EXCERPTED DATA>

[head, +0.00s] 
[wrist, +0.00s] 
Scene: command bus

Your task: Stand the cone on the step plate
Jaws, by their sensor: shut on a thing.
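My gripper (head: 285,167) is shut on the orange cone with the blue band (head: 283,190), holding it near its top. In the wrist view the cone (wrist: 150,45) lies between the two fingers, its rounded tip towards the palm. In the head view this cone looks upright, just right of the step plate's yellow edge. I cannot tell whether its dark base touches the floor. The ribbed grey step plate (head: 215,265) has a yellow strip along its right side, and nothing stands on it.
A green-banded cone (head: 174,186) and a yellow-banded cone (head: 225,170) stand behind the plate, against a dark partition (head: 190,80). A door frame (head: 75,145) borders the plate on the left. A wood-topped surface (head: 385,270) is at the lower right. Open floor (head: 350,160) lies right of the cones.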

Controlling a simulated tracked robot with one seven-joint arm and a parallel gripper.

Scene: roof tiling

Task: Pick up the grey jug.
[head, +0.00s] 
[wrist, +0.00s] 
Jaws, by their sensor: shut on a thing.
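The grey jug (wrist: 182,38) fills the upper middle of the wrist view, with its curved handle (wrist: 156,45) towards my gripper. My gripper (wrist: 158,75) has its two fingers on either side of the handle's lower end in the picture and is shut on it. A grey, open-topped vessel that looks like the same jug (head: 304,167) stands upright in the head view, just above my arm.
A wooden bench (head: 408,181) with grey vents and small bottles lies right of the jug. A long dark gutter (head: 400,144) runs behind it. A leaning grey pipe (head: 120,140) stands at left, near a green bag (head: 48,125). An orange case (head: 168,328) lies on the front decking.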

TASK> Search the lines above for the string "Scene", then show every one that has it.

COMPLETED TASK>
Scene: command bus
Scene: roof tiling

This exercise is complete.